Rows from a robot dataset
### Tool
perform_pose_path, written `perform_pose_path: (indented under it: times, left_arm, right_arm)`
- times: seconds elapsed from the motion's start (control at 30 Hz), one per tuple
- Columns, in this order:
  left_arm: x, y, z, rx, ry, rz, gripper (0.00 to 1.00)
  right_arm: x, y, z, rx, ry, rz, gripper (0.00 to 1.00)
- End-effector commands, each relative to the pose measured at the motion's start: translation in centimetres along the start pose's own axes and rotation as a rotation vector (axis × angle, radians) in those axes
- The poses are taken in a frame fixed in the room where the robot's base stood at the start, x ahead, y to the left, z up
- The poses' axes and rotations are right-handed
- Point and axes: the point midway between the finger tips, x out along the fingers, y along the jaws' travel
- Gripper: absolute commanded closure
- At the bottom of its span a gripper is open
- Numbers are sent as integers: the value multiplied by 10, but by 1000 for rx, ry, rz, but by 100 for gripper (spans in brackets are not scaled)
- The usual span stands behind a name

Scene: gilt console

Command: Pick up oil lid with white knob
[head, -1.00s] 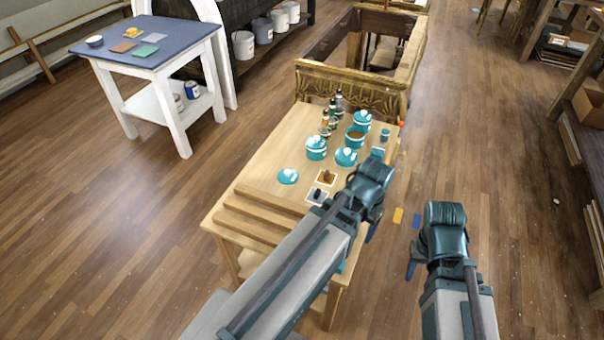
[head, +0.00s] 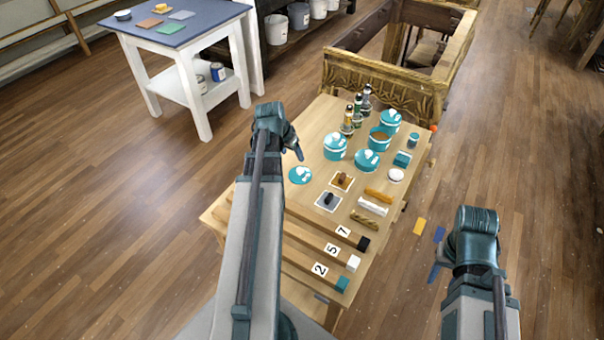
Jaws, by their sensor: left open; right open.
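A teal lid with a white knob (head: 300,174) lies flat on the wooden table's left side. Other teal pieces with white knobs stand farther right: a lidded pot (head: 335,147), a lower round piece (head: 367,160) and another lidded pot (head: 391,120) at the back. No readable label shows which lid is the oil one. My left gripper (head: 297,150) is open and empty, just above and left of the flat lid in the picture, apart from it. My right gripper (head: 436,262) is open and empty, right of the table over the floor.
An open teal pot (head: 380,138) with brown contents stands among the lidded ones. Dark bottles (head: 357,109) stand behind. A carved gilt panel (head: 385,88) borders the back.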

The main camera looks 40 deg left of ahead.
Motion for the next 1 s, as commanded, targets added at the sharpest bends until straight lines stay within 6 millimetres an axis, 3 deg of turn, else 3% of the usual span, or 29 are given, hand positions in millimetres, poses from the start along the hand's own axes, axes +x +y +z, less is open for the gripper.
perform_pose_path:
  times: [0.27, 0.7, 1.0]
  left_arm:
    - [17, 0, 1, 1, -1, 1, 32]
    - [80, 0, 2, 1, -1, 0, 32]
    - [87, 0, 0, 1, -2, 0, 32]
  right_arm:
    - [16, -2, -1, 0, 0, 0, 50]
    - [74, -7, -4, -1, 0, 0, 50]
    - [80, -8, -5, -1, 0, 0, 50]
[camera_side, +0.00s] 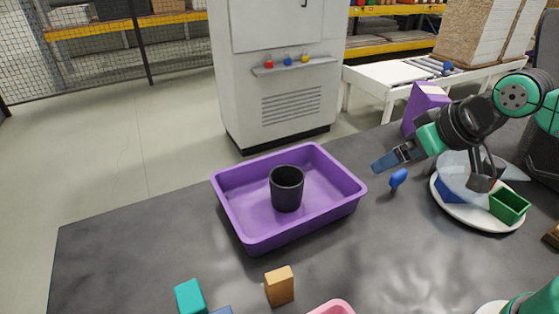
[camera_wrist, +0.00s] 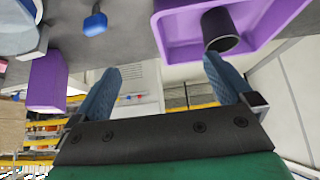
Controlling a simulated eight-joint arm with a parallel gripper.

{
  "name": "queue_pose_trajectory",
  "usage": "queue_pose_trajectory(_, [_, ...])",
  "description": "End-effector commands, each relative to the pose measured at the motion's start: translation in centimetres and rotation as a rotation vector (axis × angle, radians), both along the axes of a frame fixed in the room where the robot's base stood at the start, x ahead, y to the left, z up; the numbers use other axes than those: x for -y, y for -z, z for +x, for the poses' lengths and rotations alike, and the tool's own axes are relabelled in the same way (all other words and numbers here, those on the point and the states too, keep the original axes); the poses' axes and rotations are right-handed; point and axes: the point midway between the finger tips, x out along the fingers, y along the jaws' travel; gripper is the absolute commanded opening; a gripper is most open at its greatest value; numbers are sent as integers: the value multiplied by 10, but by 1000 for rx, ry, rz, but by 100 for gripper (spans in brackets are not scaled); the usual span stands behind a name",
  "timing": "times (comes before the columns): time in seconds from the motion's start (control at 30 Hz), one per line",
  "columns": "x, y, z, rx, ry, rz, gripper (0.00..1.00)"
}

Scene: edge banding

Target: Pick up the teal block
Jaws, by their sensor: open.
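My gripper (camera_side: 381,165) is above the table to the right of the purple tray, far from the teal block. In the wrist view my gripper (camera_wrist: 160,75) has its two blue fingers spread wide, with nothing between them.
A purple tray (camera_side: 245,242) holds a black cup (camera_side: 287,190). A wooden block (camera_side: 279,286) and a blue object (camera_side: 222,311) are near the teal block. A white plate (camera_side: 462,213) carries a green container (camera_side: 509,206). A purple block (camera_side: 424,105) stands behind my gripper.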

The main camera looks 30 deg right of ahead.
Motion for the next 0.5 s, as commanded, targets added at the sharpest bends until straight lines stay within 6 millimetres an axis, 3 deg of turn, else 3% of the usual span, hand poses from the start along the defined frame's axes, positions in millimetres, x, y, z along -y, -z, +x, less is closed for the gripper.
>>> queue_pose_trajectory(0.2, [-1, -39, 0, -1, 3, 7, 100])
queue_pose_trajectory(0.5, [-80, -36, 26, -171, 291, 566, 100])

Task details: Repeat, word for word and with no pictures, only the lines running from the beginning of the data to the line that contains "[head, +0.00s]".

Result for this task:
### Tool
perform_pose_path, written `perform_pose_path: (indented under it: times, left_arm, right_arm)`
- times: seconds elapsed from the motion's start (control at 30 Hz), one per tuple
- Columns, in this order:
  left_arm: x, y, z, rx, ry, rz, gripper (0.00 to 1.00)
  right_arm: x, y, z, rx, ry, rz, gripper (0.00 to 1.00)
- End-effector commands, each relative to the pose measured at the motion's start: translation in centimetres along the start pose's own axes and rotation as a rotation vector (axis × angle, radians) in those axes
- The poses are taken in a frame fixed in the room where the robot's base stood at the start, x ahead, y to the left, z up
- The poses' axes and rotations are right-handed
- Point and axes: the point midway between the finger tips, x out along the fingers, y along the jaws' travel
- Gripper: absolute commanded closure
- At the bottom of its span a gripper is open
- Numbers are sent as integers: the value multiplied by 10, but by 1000 for rx, ry, rz, but by 100 for gripper (spans in brackets are not scaled)
- The usual span stands behind a name

Scene: gilt console

Command: Pick up oil lid with white knob
[head, -1.00s] 
[head, +0.00s] 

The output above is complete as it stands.